The college football coaching carousel keeps spinning in the SEC with the latest victim being Kentucky coach Mark Stoops.
The school is parting way with Stoops after 13 seasons with the school, according to multiple reports on Sunday, Nov. 30. The move comes one day after the Wildcats finished their season at 5-7 with a 41-0 loss to rival Louisville.
Stoops, the school’s all-time winningest coach with 72 official victories, brought unprecedented success to the Kentucky program with eight consecutive bowl appearances from 2016-23. Ten of his victories in 2021 were vacated due to NCAA rules violations. The Wildcats have gone 9-15 the past two seasons and did not qualify for a bowl game.
According to terms of his contract, Stoops is owed a buyout of just under $34 million.
Stoops started at the bottom at Kentucky, inheriting what was then the SEC’s most woeful program. Then won just two games in 2012 under Joker Phillips. Stoops posted losing records his first three seasons with just 12 total victories before the Wildcats returned to the postseason in 2016 in a 7-6 season that culminated in an appearance in the TaxSlayer Bowl.
During the run of eight bowl games in a row, Stoops had 10-win seasons in 2018 and 2021 to account for two of the four double-digit victory campaigns in school history. An NCAA investigation into impermissible benefits erased one of those seasons.

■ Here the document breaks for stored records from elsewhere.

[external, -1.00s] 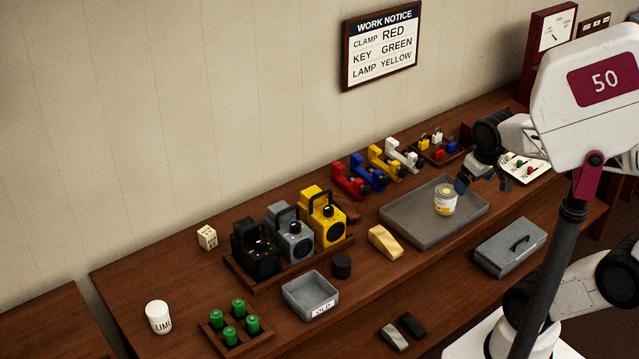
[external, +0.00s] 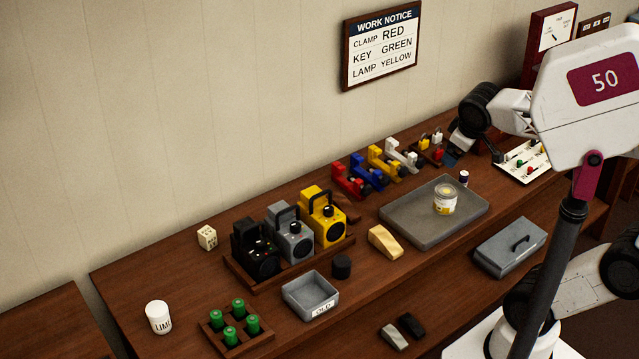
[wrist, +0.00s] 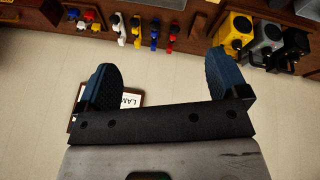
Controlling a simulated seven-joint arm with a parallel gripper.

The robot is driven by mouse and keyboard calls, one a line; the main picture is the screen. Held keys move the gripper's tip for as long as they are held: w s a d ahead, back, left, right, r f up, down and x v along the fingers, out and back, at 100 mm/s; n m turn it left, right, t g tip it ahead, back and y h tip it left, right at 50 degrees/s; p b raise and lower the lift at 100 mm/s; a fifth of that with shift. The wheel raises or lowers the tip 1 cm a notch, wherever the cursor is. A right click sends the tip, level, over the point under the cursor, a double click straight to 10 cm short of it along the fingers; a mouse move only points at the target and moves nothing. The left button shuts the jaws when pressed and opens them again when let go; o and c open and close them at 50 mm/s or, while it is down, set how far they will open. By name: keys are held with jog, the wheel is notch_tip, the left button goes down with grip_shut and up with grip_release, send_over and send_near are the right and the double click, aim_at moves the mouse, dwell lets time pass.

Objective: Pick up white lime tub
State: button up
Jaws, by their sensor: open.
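The white lime tub (external: 158,317) stands upright at the far left of the bench, with dark letters reading "LIM" on its side. My gripper (external: 450,158) is at the right rear of the bench, near the small padlocks, far from the tub. In the wrist view my gripper (wrist: 165,85) shows two blue fingers spread wide with nothing between them. The tub is not visible in the wrist view.
Green batteries in a rack (external: 236,330), a grey bin marked OLD (external: 310,300) and lamps (external: 288,232) stand right of the tub. Coloured clamps (external: 375,168) line the rear.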

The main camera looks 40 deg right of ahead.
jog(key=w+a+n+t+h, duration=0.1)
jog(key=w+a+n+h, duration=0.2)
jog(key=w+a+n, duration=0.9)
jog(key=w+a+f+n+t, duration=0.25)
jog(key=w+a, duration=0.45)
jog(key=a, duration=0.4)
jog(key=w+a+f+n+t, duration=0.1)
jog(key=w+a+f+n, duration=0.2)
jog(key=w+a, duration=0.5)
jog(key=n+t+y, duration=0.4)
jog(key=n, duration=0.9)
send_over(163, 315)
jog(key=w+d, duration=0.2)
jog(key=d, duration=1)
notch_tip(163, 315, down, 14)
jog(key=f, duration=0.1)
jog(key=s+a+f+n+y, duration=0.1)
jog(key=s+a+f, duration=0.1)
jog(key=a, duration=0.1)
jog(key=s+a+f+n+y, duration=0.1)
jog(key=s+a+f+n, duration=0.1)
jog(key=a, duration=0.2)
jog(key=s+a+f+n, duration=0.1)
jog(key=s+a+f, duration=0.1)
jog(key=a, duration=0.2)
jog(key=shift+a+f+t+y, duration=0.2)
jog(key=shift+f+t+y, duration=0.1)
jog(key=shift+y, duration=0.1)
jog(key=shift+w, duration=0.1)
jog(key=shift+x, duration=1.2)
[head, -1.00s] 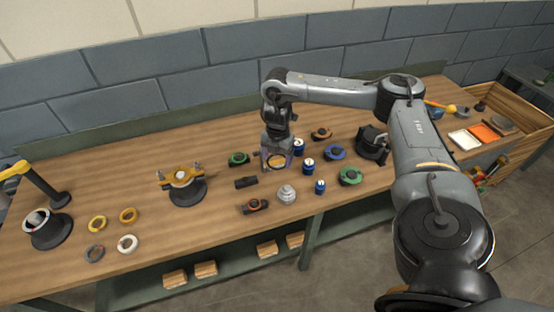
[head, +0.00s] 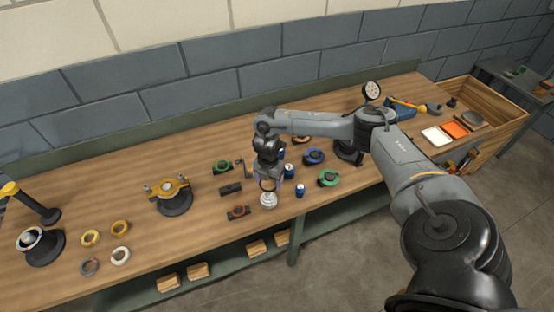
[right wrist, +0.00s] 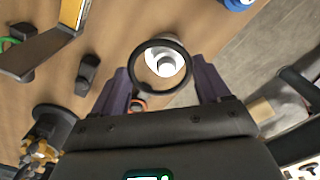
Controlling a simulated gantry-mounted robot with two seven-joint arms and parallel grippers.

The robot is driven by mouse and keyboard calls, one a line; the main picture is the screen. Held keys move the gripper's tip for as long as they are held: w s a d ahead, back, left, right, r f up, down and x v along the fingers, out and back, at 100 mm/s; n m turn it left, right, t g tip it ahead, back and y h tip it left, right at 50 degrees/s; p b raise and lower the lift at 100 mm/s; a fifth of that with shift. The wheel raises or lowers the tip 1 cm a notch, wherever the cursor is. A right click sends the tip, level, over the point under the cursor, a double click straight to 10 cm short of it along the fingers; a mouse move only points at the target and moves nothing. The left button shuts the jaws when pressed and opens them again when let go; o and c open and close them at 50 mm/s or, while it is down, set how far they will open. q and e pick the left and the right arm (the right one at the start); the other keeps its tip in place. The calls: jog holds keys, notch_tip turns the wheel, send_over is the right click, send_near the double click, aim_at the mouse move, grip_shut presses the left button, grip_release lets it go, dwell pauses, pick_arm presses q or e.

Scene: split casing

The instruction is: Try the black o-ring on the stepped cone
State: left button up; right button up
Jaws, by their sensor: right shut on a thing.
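The black o-ring (right wrist: 134,68) is held between the fingertips of my right gripper (right wrist: 163,80), which also shows in the head view (head: 268,182). The ring hangs over the pale grey stepped cone (head: 268,200), which stands upright near the front edge of the bench. In the right wrist view the cone (right wrist: 165,60) shows through the ring's opening, slightly toward its upper part. The ring looks to be above or around the tip; I cannot tell whether they touch. My left gripper is out of view.
Blue spools (head: 300,190), a green ring piece (head: 328,178) and an orange-centred dark block (head: 238,212) stand close around the cone. A black block (head: 230,189) lies to the left. A yellow-topped fixture (head: 170,190) stands farther left. The bench front is open between them.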

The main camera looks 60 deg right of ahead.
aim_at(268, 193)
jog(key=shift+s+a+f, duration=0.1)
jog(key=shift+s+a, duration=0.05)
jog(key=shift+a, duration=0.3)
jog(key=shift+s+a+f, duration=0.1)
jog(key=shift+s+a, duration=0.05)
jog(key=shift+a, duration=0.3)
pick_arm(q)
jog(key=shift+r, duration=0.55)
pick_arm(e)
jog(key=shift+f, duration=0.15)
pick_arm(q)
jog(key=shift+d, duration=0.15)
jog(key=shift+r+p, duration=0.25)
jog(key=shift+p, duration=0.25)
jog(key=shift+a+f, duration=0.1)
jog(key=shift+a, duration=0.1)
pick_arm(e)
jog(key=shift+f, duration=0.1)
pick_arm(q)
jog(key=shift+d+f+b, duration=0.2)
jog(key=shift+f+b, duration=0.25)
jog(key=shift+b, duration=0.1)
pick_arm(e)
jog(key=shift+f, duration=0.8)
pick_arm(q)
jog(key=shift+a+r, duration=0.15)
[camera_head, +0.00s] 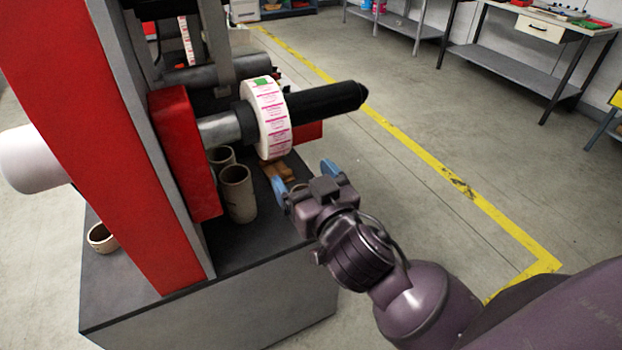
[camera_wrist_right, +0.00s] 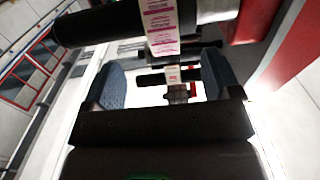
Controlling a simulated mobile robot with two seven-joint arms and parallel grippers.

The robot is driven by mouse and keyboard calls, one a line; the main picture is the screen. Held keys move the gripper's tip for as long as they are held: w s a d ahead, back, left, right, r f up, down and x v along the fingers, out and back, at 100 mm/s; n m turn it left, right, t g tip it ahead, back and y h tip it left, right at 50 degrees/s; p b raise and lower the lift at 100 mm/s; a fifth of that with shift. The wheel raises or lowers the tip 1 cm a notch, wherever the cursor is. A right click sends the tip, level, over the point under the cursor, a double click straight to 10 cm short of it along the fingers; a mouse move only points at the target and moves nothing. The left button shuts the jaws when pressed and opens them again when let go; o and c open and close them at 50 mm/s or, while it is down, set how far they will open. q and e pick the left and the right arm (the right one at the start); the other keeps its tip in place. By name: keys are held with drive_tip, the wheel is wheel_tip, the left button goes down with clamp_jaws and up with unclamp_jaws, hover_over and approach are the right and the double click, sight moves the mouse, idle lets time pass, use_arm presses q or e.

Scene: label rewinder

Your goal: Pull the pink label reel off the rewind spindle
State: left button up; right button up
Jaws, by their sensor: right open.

Troubles at the quarterback position and good defense was the theme for latter seasons of Stoops’ tenure. The Wildcats ranked worse than 100th in scoring offense in three of the last four campaigns but their ability to be stingy on defense allowed them to win seven games in 2022 and 2023 before slumping in 2024 and 2025.
Kentucky showed promise in the second half of this season with freshman quarterback Cutter Boley taking over the starting job. The Wildcats played competitively against Texas and beat Auburn and Florida to move within touching distance of a bowl game. But blowout losses to Vanderbilt and Louisville ended those hopes.
Following the defeat to the Cardinals on Saturday, Nov. 29, Stoops told the media there’s ‘Zero percent chance I walk’ when asked about the possibility of stepping down. He was out of a job one day later, putting Kentucky in position of finding a replacement for the SEC’s longest-tenure coach after a whirlwind of hires in the league at Florida, LSU, Auburn and Arkansas.